Aim of the task:
With the pictures left out, write out exactly the lines from the one containing "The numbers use" through the end.

Data excerpt:
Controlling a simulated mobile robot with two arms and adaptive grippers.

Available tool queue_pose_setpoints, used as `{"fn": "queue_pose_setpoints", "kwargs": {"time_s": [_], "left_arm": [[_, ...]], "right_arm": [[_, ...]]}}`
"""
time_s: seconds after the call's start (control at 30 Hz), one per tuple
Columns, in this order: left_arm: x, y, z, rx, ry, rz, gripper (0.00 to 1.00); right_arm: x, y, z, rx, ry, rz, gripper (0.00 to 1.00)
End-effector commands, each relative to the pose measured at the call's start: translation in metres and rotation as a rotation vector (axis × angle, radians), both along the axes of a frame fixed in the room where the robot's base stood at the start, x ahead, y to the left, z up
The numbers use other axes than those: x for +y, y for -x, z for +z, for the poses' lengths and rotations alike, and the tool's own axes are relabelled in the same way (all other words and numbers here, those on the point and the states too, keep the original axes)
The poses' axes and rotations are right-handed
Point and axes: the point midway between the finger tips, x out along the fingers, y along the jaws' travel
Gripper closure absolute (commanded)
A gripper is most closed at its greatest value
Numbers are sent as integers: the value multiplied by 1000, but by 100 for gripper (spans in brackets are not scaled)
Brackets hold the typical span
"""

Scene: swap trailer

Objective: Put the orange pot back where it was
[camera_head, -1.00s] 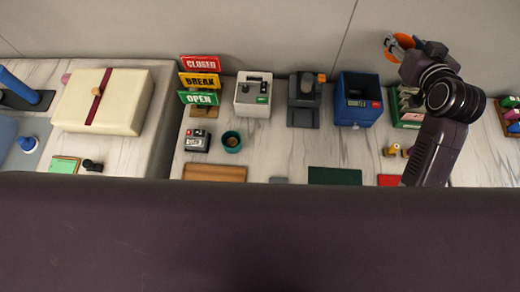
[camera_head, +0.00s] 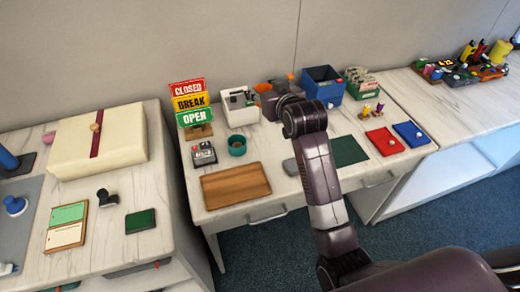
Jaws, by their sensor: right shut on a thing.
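My right arm rises from the lower right, and its gripper (camera_head: 268,91) is over the back of the middle table, between the white box and the blue bin. It is shut on the orange pot (camera_head: 262,87), of which only a small orange patch shows at the fingers; the wrist hides the rest. Whether the pot touches anything below cannot be told. A small orange part (camera_head: 290,77) just right of the gripper seems to be the knob of the grey machine, which the arm mostly hides. My left gripper is out of view.
Around the gripper stand a white box (camera_head: 239,104), a blue bin (camera_head: 322,83), a teal cup (camera_head: 237,145) and the CLOSED/BREAK/OPEN sign (camera_head: 190,101). A brown board (camera_head: 235,185) and a green mat (camera_head: 345,151) lie in front. Red (camera_head: 384,142) and blue (camera_head: 411,134) mats lie right.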

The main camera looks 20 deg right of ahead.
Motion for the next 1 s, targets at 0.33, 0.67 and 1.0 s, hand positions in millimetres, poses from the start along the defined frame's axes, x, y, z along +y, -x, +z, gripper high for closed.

Full answer:
The numbers use other axes than those: x for +y, y for -x, z for +z, for the poses' lengths and rotations alike, and the tool's own axes are relabelled in the same way (all other words and numbers here, those on the point and the states too, keep the original axes)
The poses' axes and rotations are right-handed
Point and axes: the point midway between the finger tips, x out along the fingers, y along the jaws' travel
Gripper closure absolute (commanded)
A gripper is most closed at its greatest value
Numbers are sent as integers: the value multiplied by 1000, but by 100 for gripper (spans in brackets are not scaled)
Brackets hold the typical span
"""

Scene: swap trailer

Objective: Put the orange pot back where it was
[camera_head, -1.00s] 
[camera_head, +0.00s] 
Jaws, by their sensor: right shut on a thing.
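My right arm rises from the lower right, and its gripper (camera_head: 268,91) is over the back of the middle table, between the white box and the blue bin. It is shut on the orange pot (camera_head: 262,87), of which only a small orange patch shows at the fingers; the wrist hides the rest. Whether the pot touches anything below cannot be told. A small orange part (camera_head: 290,77) just right of the gripper seems to be the knob of the grey machine, which the arm mostly hides. My left gripper is out of view.
Around the gripper stand a white box (camera_head: 239,104), a blue bin (camera_head: 322,83), a teal cup (camera_head: 237,145) and the CLOSED/BREAK/OPEN sign (camera_head: 190,101). A brown board (camera_head: 235,185) and a green mat (camera_head: 345,151) lie in front. Red (camera_head: 384,142) and blue (camera_head: 411,134) mats lie right.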

The main camera looks 20 deg right of ahead.
Motion for the next 1 s, targets at 0.33, 0.67 and 1.0 s, hand positions in millimetres, poses from the start along the defined frame's axes, x, y, z along +y, -x, +z, gripper high for closed.

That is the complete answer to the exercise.